» **TASK**
Repeat exactly the lines running from the line that contains "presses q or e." to the line that contains "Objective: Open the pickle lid"; include both ends and add nothing.

┏━━

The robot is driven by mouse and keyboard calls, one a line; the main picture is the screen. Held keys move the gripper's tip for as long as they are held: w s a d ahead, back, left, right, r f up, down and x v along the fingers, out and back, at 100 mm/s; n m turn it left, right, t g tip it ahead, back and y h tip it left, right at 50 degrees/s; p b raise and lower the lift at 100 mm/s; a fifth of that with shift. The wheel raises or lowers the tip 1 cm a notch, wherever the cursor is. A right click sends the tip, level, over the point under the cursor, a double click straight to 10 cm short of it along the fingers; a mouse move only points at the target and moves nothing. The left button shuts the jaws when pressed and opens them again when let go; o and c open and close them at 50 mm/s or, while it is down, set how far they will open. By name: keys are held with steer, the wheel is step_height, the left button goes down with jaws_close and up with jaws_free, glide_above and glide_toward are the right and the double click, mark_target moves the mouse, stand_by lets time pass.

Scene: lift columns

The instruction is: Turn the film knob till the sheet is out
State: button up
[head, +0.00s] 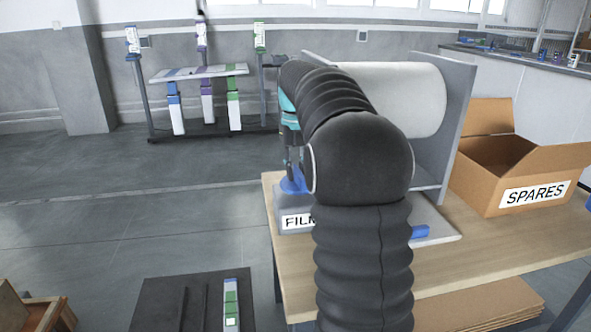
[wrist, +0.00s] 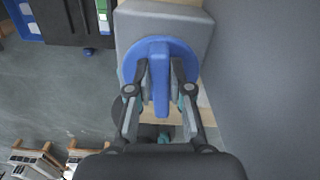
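The film knob is a round blue disc with a raised bar (wrist: 160,103); in the head view its blue edge (head: 291,185) shows on top of a grey housing (head: 283,222) labelled "FILM", partly hidden by my arm. My gripper (wrist: 160,78) points down at the knob, one finger on each side of the bar, with the pads appearing to press on it. The bar runs straight up and down in the wrist view. A large white film roll (head: 405,95) lies between grey upright plates behind my arm. I see no sheet coming out; my arm hides much of the roll's front.
An open cardboard box (head: 535,190) labelled "SPARES" stands at the right of the wooden table (head: 450,262). A grey upright plate (wrist: 265,80) is close on the right in the wrist view. Lift columns with a panel (head: 200,72) stand at the back left. The floor between is clear.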

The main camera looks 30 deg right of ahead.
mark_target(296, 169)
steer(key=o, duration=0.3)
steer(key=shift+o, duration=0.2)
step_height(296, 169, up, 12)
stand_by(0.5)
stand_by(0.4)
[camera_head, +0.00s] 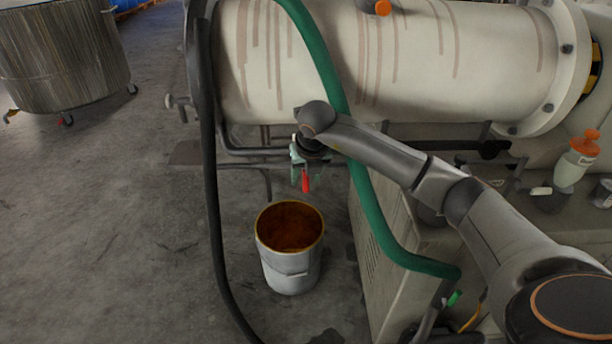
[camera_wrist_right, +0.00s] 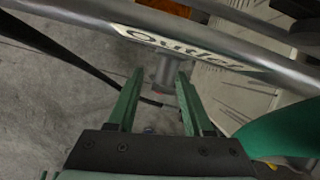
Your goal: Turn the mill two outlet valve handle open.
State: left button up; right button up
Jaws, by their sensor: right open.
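The outlet valve's red handle (camera_head: 305,183) hangs down below the large cream mill drum (camera_head: 300,60), above a metal bucket. My right gripper (camera_head: 301,166) is at the valve, just above or beside the handle, and its wrist hides most of the valve body. In the right wrist view, the two green fingers of my right gripper (camera_wrist_right: 160,76) are open. A grey valve stem (camera_wrist_right: 165,70) shows between or beyond them, with a small bit of red at its lower end. I cannot tell whether a finger touches it. My left gripper is out of view.
The metal bucket (camera_head: 284,275) with brown paint stands on the floor below. A green hose (camera_head: 375,215) and a black hose (camera_head: 211,190) hang on either side. A bottle with an orange cap (camera_head: 574,165) stands at right. A large vat (camera_head: 65,60) is at far left.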

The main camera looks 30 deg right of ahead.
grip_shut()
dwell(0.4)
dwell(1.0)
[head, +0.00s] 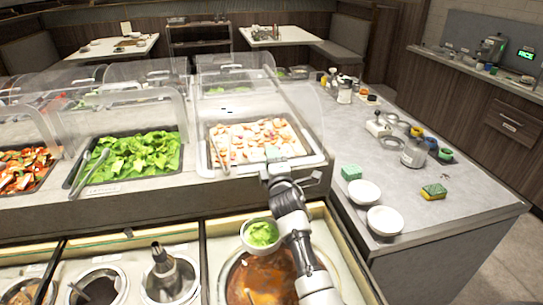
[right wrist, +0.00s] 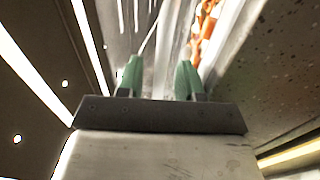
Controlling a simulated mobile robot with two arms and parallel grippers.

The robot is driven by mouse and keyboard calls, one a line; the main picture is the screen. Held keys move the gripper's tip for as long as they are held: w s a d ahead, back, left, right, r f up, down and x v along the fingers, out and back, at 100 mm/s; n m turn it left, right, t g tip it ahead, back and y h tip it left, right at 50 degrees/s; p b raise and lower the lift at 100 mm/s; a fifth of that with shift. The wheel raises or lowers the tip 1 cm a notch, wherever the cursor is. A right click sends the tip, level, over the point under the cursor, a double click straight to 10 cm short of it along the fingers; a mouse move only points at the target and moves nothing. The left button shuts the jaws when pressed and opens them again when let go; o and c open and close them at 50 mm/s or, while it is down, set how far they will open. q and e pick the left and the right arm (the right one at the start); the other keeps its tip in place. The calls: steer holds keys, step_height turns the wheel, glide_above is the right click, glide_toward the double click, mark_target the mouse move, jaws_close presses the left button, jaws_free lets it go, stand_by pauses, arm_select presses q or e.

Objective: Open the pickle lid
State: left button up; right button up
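A dark tray of pale, pinkish slices (head: 250,135), which may be the pickles, sits in the counter under a clear curved lid (head: 235,82). Whether this lid is down or partly raised is hard to tell. My right gripper (head: 273,153) is at the tray's front edge, close to the clear cover. In the right wrist view its two green fingertips (right wrist: 158,77) stand apart, with nothing clearly held between them. Blurred clear streaks show beyond them, and contact with the lid cannot be told. My left gripper is not in view.
Lettuce (head: 140,153) with tongs lies in a tray to the left. My right arm passes over a pan of brown sauce (head: 265,275) and beside a bowl of greens (head: 261,235). White bowls (head: 385,220) and a sponge (head: 433,191) stand on the right counter.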

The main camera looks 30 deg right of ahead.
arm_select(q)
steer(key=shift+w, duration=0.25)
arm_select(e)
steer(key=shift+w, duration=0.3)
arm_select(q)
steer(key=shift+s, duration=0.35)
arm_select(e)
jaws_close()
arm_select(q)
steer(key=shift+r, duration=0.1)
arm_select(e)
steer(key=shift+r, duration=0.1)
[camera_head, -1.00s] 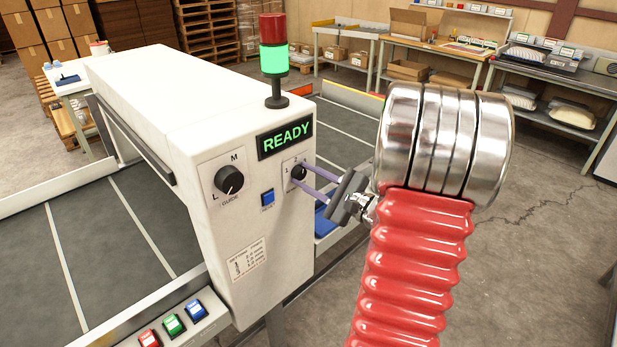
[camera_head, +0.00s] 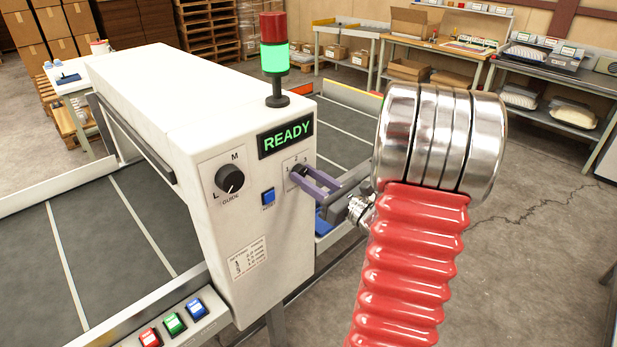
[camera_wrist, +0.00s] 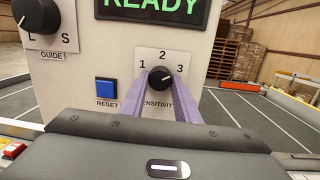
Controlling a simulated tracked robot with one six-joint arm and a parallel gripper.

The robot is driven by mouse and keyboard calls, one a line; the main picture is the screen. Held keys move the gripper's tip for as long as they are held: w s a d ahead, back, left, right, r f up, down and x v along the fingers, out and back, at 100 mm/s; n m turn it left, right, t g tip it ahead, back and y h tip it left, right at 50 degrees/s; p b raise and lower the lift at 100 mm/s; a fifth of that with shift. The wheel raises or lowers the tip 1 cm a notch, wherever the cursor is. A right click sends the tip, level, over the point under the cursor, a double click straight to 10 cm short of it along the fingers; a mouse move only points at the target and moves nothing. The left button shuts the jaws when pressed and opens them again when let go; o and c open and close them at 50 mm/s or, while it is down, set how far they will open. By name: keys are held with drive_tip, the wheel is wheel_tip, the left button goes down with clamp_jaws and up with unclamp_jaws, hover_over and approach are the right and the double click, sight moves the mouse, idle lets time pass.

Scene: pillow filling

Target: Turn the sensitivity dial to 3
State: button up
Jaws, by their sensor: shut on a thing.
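The sensitivity dial (camera_wrist: 160,76) is a round black knob on a white plate marked 1, 2 and 3, on the white machine's front. My gripper (camera_head: 299,175) is shut on this dial, with one purple finger on each side of it. In the wrist view my gripper (camera_wrist: 160,84) reaches up to the knob from below. A pale mark on the knob appears to point up and right, towards the 3 side; its exact setting is hard to tell. In the head view the fingers hide most of the knob.
The black guide dial (camera_head: 230,179) sits left of the blue reset button (camera_head: 268,196), close to my gripper. A green READY display (camera_head: 286,138) is above. Red, green and blue buttons (camera_head: 174,323) are at the lower front.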

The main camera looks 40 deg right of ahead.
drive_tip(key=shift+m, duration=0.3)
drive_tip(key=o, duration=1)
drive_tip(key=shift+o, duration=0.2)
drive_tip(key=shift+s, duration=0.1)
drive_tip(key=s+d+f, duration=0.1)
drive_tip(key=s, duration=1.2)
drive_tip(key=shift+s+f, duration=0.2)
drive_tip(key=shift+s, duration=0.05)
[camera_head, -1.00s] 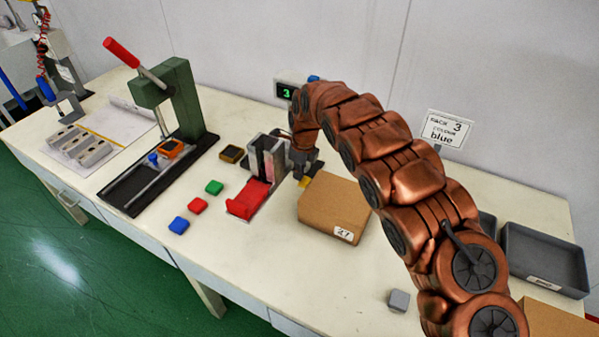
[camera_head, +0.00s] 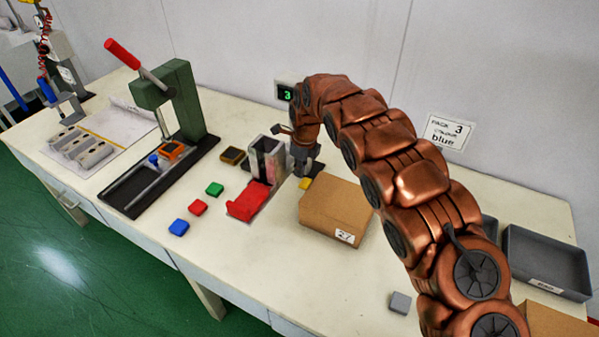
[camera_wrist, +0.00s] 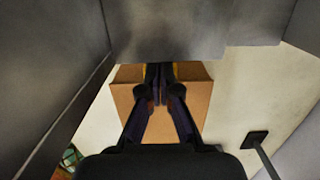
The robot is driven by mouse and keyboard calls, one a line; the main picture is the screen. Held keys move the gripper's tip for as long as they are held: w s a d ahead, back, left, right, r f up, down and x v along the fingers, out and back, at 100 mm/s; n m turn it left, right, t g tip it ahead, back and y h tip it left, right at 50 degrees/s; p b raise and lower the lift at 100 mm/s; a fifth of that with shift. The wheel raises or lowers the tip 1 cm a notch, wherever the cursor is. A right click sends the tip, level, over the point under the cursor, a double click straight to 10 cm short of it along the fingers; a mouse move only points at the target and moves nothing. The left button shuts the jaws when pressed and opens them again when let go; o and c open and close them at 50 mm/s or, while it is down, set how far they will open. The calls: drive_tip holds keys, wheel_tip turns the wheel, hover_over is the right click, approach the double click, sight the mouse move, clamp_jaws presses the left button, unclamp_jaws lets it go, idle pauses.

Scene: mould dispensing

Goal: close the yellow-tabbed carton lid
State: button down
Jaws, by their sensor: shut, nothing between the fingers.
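The brown carton (camera_head: 335,208) stands on the bench right of the red-tongued dispenser, and its top looks flat and covered. Its yellow tab (camera_head: 305,183) shows at the far left edge of the top. My gripper (camera_head: 312,173) is just behind the carton's far edge, close to the tab.
The dispenser (camera_head: 266,160) with its red tongue (camera_head: 247,201) stands close left of my gripper. Blue, red and green blocks (camera_head: 198,207) lie farther left. A grey cube (camera_head: 400,302) lies in front right, and a grey tray (camera_head: 545,262) stands at the right.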

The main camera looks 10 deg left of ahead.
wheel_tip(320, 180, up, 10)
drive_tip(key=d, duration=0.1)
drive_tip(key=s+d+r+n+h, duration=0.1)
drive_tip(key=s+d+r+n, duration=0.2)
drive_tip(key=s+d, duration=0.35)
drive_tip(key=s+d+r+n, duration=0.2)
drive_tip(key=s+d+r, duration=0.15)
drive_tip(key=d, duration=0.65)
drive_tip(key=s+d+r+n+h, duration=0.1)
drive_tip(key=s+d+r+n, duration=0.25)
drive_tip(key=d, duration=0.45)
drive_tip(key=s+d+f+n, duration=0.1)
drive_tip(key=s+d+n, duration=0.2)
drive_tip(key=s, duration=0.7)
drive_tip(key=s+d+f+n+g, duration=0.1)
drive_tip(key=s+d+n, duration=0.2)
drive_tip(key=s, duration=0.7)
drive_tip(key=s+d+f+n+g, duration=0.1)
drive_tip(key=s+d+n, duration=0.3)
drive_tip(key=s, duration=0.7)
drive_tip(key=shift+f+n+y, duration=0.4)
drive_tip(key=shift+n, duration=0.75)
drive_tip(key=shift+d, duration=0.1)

┗━━

» **WRITTEN SOLUTION**
The robot is driven by mouse and keyboard calls, one a line; the main picture is the screen. Held keys move the gripper's tip for as long as they are held: w s a d ahead, back, left, right, r f up, down and x v along the fingers, out and back, at 100 mm/s; n m turn it left, right, t g tip it ahead, back and y h tip it left, right at 50 degrees/s; p b raise and lower the lift at 100 mm/s; a fifth of that with shift. The wheel raises or lowers the tip 1 cm a notch, wherever the cursor is. A right click sends the tip, level, over the point under the cursor, a double click straight to 10 cm short of it along the fingers; a mouse move only points at the target and moves nothing. The left button shuts the jaws when pressed and opens them again when let go; o and c open and close them at 50 mm/s or, while it is down, set how far they will open. q and e pick the left and the right arm (the right one at the start); the other keeps its tip in place. The calls: steer holds keys, step_height turns the wheel, glide_above is the right click, glide_toward the double click, mark_target the mouse move, jaws_close presses the left button, jaws_free lets it go, stand_by pauses, arm_select presses q or e.

Objective: Open the pickle lid

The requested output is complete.